__Goal__.
Copy exactly the lines of the records below, and only those lines, beginning with the line that contains "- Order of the" and ending with the line that contains "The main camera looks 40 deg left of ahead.".

◆ ◆ ◆ ◆ ◆

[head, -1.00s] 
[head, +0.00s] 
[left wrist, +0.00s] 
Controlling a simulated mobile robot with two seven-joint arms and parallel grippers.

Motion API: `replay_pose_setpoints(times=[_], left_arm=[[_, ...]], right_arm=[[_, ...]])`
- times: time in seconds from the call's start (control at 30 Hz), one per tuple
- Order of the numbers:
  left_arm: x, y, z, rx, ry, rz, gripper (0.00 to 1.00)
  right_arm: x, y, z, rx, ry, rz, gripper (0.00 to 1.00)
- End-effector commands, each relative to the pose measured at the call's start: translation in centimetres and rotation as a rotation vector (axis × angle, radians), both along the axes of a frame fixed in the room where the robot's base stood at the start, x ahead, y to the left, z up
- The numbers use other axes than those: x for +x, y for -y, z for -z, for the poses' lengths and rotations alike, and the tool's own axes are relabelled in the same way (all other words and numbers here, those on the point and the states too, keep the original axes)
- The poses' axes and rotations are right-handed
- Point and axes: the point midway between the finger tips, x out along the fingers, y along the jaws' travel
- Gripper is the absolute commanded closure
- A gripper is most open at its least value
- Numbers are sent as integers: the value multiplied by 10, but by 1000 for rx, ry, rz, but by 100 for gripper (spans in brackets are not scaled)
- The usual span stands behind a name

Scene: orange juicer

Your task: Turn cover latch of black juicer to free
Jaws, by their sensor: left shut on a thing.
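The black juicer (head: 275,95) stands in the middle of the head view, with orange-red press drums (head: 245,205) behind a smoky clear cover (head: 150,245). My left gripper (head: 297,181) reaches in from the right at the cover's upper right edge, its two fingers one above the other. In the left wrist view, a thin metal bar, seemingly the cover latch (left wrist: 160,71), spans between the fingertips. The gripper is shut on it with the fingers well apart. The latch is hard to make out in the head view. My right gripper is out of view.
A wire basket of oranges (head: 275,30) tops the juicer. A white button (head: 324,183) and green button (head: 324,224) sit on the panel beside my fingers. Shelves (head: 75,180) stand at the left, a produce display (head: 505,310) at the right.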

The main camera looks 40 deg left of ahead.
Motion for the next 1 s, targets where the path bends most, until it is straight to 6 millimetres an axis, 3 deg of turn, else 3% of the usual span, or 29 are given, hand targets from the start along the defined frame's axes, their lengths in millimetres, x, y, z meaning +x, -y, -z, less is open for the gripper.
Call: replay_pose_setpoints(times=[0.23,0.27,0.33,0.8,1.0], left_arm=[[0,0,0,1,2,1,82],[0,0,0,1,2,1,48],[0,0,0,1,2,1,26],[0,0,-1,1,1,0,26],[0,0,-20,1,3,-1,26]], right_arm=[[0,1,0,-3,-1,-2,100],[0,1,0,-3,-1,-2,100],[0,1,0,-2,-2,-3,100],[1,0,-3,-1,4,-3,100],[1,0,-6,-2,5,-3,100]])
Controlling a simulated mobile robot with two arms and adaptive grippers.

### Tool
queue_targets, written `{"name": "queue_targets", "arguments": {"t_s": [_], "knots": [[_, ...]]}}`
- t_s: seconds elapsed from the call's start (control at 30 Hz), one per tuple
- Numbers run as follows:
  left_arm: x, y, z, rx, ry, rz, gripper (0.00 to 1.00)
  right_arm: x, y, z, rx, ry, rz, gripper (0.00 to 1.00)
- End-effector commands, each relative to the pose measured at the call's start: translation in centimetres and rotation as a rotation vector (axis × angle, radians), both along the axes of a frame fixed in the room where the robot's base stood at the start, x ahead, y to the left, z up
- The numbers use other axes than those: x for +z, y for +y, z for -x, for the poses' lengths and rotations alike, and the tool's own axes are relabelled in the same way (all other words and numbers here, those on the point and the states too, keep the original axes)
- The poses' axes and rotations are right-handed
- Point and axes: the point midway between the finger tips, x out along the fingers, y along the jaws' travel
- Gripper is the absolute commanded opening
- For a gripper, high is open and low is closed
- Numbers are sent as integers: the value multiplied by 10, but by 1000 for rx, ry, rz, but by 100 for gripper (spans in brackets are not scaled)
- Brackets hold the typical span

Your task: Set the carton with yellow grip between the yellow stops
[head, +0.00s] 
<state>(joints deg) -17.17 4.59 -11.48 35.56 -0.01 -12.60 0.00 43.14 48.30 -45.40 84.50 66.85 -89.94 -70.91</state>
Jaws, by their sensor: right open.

◆ ◆ ◆ ◆ ◆

__Written solution__.
- Order of the numbers:
  left_arm: x, y, z, rx, ry, rz, gripper (0.00 to 1.00)
  right_arm: x, y, z, rx, ry, rz, gripper (0.00 to 1.00)
- End-effector commands, each relative to the pose measured at the call's start: translation in centimetres and rotation as a rotation vector (axis × angle, radians), both along the axes of a frame fixed in the room where the robot's base stood at the start, x ahead, y to the left, z up
- The numbers use other axes than those: x for +x, y for -y, z for -z, for the poses' lengths and rotations alike, and the tool's own axes are relabelled in the same way (all other words and numbers here, those on the point and the states too, keep the original axes)
- The poses' axes and rotations are right-handed
- Point and axes: the point midway between the finger tips, x out along the fingers, y along the jaws' travel
- Gripper is the absolute commanded closure
- A gripper is most open at its least value
- Numbers are sent as integers: the value multiplied by 10, but by 1000 for rx, ry, rz, but by 100 for gripper (spans in brackets are not scaled)
- The usual span stands behind a name

Scene: orange juicer

Your task: Turn cover latch of black juicer to free
Jaws, by their sensor: left shut on a thing.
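The black juicer (head: 275,95) stands in the middle of the head view, with orange-red press drums (head: 245,205) behind a smoky clear cover (head: 150,245). My left gripper (head: 297,181) reaches in from the right at the cover's upper right edge, its two fingers one above the other. In the left wrist view, a thin metal bar, seemingly the cover latch (left wrist: 160,71), spans between the fingertips. The gripper is shut on it with the fingers well apart. The latch is hard to make out in the head view. My right gripper is out of view.
A wire basket of oranges (head: 275,30) tops the juicer. A white button (head: 324,183) and green button (head: 324,224) sit on the panel beside my fingers. Shelves (head: 75,180) stand at the left, a produce display (head: 505,310) at the right.

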The main camera looks 40 deg left of ahead.

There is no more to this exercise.